High-Power Microwave-Assisted Ga Doping, an Effective Method to Tailor n-ZnO/p-Si Heterostructure Optoelectronic Characteristics

Abstract

High-power microwave-assisted gallium (Ga) -doped ZnO nanorods (MGZRs) are grown on p-Si substrates, and their optoelectronic characteristics are reported. Gallium nitrate hydrate is mixed with zinc nitrate hexahydrate and hexamethylenetetramine to make 1, 2, and 5% MGZRs in a domestic microwave oven. The MGZR diameter decreased when doping increased from 1 to 2%, but the diameter of the highly doped (5%) sample significantly increased. The EDS results confirm the incorporation of Ga atoms in the ZnO crystal lattice, where an increase in the dopant concentration in growth solution increase the probability of Ga ion incorporation into ZnO crystal lattice. However, exact values for EDS quantification are not found because of Si peaks from the substrate. The high-intensity photoluminescence UV peaks associated to exciton recombination are blue-shifted, and some defects are incorporated by Ga, which respond to the visible and near-IR regions in MGZRs.

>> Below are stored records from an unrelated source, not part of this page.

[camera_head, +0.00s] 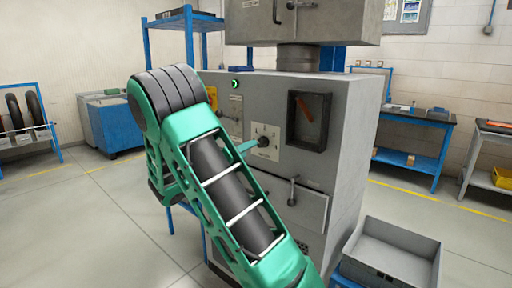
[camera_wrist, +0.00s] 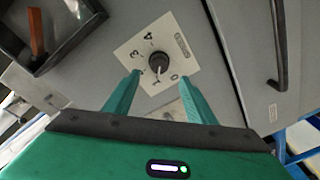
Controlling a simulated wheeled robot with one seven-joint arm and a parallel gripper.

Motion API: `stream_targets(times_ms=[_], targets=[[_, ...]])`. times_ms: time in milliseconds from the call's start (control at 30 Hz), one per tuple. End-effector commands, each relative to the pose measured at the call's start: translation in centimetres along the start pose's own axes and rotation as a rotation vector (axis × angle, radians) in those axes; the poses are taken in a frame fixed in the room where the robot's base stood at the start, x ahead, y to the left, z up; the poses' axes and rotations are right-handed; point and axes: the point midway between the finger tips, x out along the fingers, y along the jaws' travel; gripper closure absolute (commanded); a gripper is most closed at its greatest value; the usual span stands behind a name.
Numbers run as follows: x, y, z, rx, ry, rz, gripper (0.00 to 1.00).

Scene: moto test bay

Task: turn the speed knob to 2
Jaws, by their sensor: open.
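The speed knob (camera_wrist: 158,63) is a round dark knob on a white plate (camera_wrist: 181,60) with the numbers 0, 1, 3 and 4 showing. The place where 2 would be is hidden by my left finger. A light mark on the knob seems to point toward 1. My gripper (camera_wrist: 160,79) is open, its two green fingers on either side just short of the knob, with nothing between them. In the head view my gripper (camera_head: 247,146) is close to the knob (camera_head: 263,141) on the grey machine's front; contact cannot be told.
A recessed dark box (camera_head: 318,140) with an orange-red lever (camera_head: 303,110) is right of the knob. A drawer with a handle (camera_head: 292,190) is below. A grey open bin (camera_head: 390,255) stands at lower right.

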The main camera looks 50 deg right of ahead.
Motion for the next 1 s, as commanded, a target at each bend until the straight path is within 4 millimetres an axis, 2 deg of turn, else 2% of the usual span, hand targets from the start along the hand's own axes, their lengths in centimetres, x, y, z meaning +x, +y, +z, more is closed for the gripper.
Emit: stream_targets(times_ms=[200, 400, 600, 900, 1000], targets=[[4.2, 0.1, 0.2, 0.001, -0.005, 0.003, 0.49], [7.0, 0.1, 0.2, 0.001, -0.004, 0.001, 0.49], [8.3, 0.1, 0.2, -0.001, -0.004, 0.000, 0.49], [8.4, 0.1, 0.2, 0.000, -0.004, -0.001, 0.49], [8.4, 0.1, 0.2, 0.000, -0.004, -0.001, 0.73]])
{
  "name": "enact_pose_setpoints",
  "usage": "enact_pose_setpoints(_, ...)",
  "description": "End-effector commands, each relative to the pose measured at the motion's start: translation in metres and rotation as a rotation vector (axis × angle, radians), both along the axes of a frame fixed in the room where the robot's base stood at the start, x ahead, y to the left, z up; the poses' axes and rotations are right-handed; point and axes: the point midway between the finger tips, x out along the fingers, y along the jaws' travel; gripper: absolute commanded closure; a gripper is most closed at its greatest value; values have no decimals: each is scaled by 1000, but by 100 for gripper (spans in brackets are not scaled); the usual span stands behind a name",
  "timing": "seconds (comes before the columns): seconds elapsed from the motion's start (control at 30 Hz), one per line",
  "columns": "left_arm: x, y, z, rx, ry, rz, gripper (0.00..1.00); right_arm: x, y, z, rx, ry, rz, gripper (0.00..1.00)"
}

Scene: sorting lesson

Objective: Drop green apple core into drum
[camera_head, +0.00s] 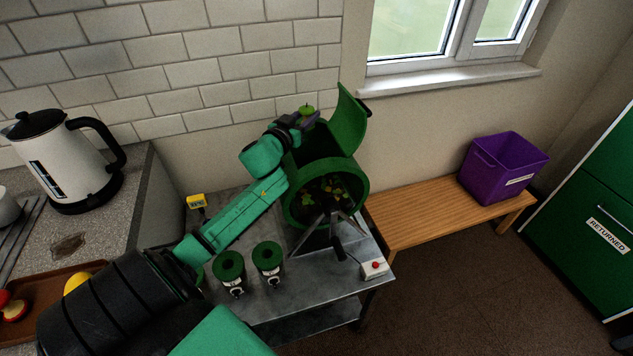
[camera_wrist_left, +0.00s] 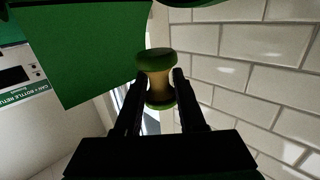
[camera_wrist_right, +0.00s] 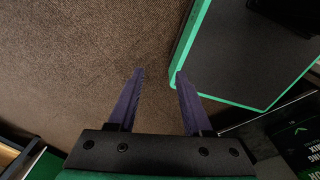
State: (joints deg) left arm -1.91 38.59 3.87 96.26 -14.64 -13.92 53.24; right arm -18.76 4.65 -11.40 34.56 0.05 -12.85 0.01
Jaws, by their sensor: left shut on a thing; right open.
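The green apple core (camera_wrist_left: 155,80) is pale in the middle with green ends. My left gripper (camera_wrist_left: 153,90) is shut on its narrow middle. In the head view, the left gripper (camera_head: 306,119) holds the apple core (camera_head: 307,110) high, beside the upper left of the drum. The green drum (camera_head: 288,206) lies on a stand on the metal table, its lid (camera_head: 347,118) raised at the upper right. Scraps show inside its round front. Part of a green panel shows in the left wrist view. My right gripper (camera_wrist_right: 157,85) is open and empty above the brown floor.
Two green-topped containers (camera_head: 229,266) stand on the metal table (camera_head: 325,283), with a small box with a red button (camera_head: 374,268) at its right edge. A wooden bench (camera_head: 420,215) holds a purple crate (camera_head: 497,175). A kettle (camera_head: 62,160) and a brown tray (camera_head: 40,325) are at left.

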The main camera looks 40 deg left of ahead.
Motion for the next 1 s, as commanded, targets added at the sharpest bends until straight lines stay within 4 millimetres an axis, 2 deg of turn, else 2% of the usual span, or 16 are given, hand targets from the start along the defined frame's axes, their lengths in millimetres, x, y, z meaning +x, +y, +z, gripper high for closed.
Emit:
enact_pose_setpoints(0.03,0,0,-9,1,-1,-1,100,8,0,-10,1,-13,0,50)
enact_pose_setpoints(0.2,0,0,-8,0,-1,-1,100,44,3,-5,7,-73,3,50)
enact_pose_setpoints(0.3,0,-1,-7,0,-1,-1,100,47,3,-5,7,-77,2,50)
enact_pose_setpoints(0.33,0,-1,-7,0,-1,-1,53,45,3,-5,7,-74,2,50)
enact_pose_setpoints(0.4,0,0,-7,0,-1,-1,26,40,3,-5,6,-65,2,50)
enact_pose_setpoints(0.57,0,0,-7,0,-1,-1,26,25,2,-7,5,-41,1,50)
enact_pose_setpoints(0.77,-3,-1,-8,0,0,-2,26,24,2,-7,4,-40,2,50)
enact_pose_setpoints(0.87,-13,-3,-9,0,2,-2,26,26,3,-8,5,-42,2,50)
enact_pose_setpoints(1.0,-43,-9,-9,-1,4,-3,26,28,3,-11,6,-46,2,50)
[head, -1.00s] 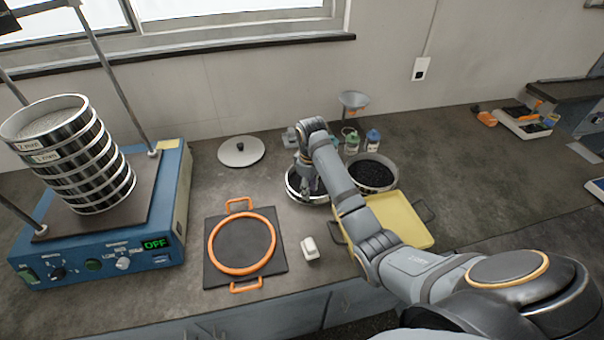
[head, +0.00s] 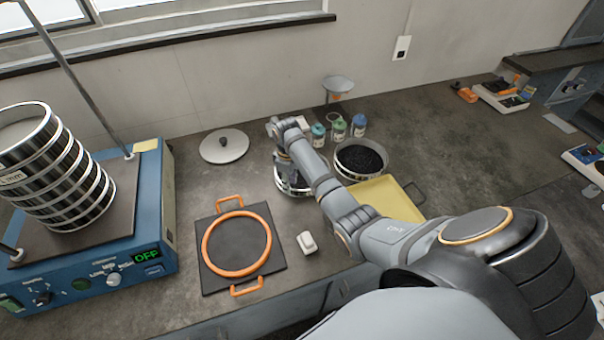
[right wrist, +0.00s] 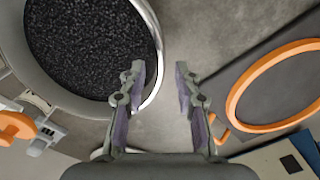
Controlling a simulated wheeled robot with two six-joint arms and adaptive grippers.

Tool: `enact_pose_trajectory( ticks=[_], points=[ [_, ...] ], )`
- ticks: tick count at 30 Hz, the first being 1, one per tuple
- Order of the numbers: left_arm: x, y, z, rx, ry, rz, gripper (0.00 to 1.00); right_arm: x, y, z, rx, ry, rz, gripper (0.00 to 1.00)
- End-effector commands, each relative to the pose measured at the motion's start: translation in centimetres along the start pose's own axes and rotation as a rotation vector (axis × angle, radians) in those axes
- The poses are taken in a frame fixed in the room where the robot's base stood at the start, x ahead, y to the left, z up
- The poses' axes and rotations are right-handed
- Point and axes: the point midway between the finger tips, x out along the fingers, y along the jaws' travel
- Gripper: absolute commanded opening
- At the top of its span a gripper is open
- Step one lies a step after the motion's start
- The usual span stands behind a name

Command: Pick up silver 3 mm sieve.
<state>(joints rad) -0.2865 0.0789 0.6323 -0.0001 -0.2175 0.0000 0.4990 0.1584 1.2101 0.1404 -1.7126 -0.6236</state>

Furthermore, the n-MGZR/p-Si heterostructures show a diode-like I-V response, where the current levels increase when the doping concentration increase because of an increase in carrier concentration in MGZRs, which is confirmed by Hall-effect measurements. The MGZRs address the low carrier transport issues in undoped microwave-assisted nanorods and are notably effective in altering their optoelectronic characteristics.